Quella che inizialmente fu una guerra di bande a sostegno delle truppe regolari a Gaeta, con lo scopo anche di sollevare le masse, pian piano si trasformò e si frazionò in gruppi di 10- 15 individui. Il generale La Marmora sottovalutò questa ribellione che iniziava a includere le masse contadine ridotte alla fame non solo per le tasse, ma per l’introduzione della leva obbligatoria che durava anni e le terre non più concesse, come invece era uso nel Regno borbonico. Allevatori e contadini si unirono alla lotta che durò diversi anni. Più che briganti, in questa fase dovrebbero definirsi insorgenti. La legge Pica seguiva quanto previsto dal codice penale militare e molte furono le esecuzioni non solo di briganti, ma anche di religiosi, donne e bambini, ritenuti ‘manutengoli’, cioè protettori dei ribelli, se trovati nelle campagne o nei boschi in possesso di una doppia razione di cibo, indumenti o armi senza giustificazione.

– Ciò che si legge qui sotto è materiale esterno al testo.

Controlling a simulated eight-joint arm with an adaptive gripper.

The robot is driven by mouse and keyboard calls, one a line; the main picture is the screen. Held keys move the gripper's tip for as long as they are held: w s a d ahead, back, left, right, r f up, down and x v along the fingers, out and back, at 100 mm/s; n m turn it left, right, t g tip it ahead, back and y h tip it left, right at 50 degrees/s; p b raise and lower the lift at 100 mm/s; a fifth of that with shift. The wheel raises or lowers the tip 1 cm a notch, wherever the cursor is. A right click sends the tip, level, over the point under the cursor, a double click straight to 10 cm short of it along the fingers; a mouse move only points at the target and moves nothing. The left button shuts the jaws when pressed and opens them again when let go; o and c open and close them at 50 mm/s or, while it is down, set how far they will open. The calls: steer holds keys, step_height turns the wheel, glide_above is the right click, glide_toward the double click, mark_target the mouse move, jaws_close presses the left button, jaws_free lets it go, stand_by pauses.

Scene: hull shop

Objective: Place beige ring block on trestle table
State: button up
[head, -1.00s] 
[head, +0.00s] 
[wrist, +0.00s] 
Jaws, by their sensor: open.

Ci furono anche brigantesse, chiamate spregiudicatamente “drude”, qualcuna forse costretta, ma altre no, come Michelina Di Cesare, compagna di Francesco Guerra. Per lei Eugenio Bennato scrisse ‘Il sorriso di Michela’: “Tu che stai lì prigioniera/di una guerra senza gloria/di una guerra che hai perduto/perché a scrivere la storia/ sono sempre i vincitori/e Michela non sarà tra i loro eroi…”. L’Unità d’Italia fu il risultato di un’invasione e di una guerra civile, da cui è iniziato il divario tra Nord e Sud. Un solco che non si è ancora chiuso, anche perché non è mai stata fatta una vera riforma agraria. Peccato che a scuola non ce lo abbiano spiegato fino in fondo.